Writers: Rick Remender
Artists: Alex Riegel & Moreno Dinisio
Letterer: Rus Wooton
The most trashy protagonist in comics is back this week for another chapter of Image Comics’ The Scumbag. I went into this issue expecting way less than what I actually got and it was a nice change of pace for the series.
We pick up the chapter with Ernie and Petal about to make love when Sister Mary interrupts their moment by attacking the Moonflower cult. Ernie then is influenced into powering the cult’s “Love Cannon” in order to help them accomplish their plans and be able to go back to getting laid.
Remender’s development of Ernie’s character finally came through in this issue. He finally shows some genuine conflict on whether or not he’s doing the RIGHT thing and helping the RIGHT people. A nice change of tone from the ‘will do anything for drugs, sex or money’ character we’ve been seeing until now. There was also big development on Sister Mary despite it being through plain old exposition.
What I think is most important about these changes in comparison to previous chapters is: it was still a tremendously funny issue. Ernie doesn’t have to be a constant Scumbag despite it being the title of the series.

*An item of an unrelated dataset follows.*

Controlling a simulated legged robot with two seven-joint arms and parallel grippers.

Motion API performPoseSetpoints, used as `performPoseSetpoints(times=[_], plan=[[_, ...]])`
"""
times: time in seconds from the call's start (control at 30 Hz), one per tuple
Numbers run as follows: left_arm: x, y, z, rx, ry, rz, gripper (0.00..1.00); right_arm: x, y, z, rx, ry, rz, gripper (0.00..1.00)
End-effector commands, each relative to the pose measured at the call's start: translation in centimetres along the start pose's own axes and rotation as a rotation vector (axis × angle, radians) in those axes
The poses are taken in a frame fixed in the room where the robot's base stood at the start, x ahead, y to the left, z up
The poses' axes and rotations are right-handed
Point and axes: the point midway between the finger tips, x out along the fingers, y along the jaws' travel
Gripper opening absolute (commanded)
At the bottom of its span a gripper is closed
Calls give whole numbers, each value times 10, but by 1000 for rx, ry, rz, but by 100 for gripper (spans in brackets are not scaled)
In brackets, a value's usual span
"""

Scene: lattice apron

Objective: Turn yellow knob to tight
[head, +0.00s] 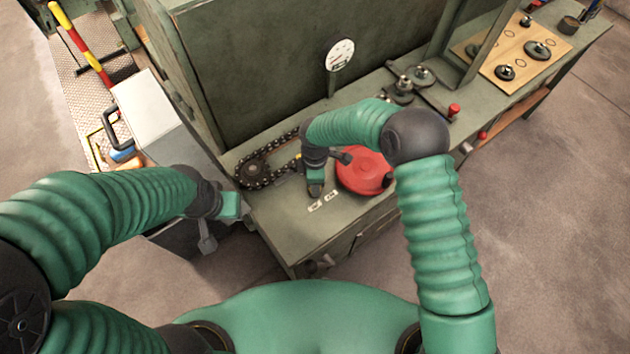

It is important, at least for this reviewer, to sympathize at least in some level with the protagonist of a story that Remender finally delivered.
Riegel’s work is quite mesmerizing to look at. The artist gives a lot of details to characters’ faces and applies a lot of lines dedicated to texture to clothes and hair. The anatomy of the characters is well associated with those traits. Facial expressions are where the line art shines the most, in my opinion, helping a lot with the humor as well. Again, probably a lot of credit goes to the specific choice of details the artist provides for each element in the panel.
Moreno Dinisio’s colors are pretty awesome as well. What I think is most impressive, right off the bat, is the consistency in the color palette for the Moonflower cult. The cult’s base and the garments its members wear are all colored with pastel tones. I usually notice the more blatantly color-filled panels when reviewing the work of the colorist. However, the slight change in tones portrays the environment’s lighting. They’re all quite subtle yet the difference they make is incredibly noticeable.
Wooton handling the lettering is always good news. In terms of speech bubbles, there’s not much innovation that I notice. The sound effects are where his work is at for this chapter. By the end of the issue, there’s a lot going on so we get many great variations of different onomatopoeia that help to set the pace for the reading.
As I was catching up with this title for this review I was sort of disappointed with how it was going. Although this issue may have picked things up a bit more I’d proceed a bit more careful with my expectations. The creative team is sublime in its member’s combined abilities but Remender may be trying something a bit different and it may not be for everyone. In any case, this was an excellent comic and if you’ve been liking the series so far, you definitely should pick this one up.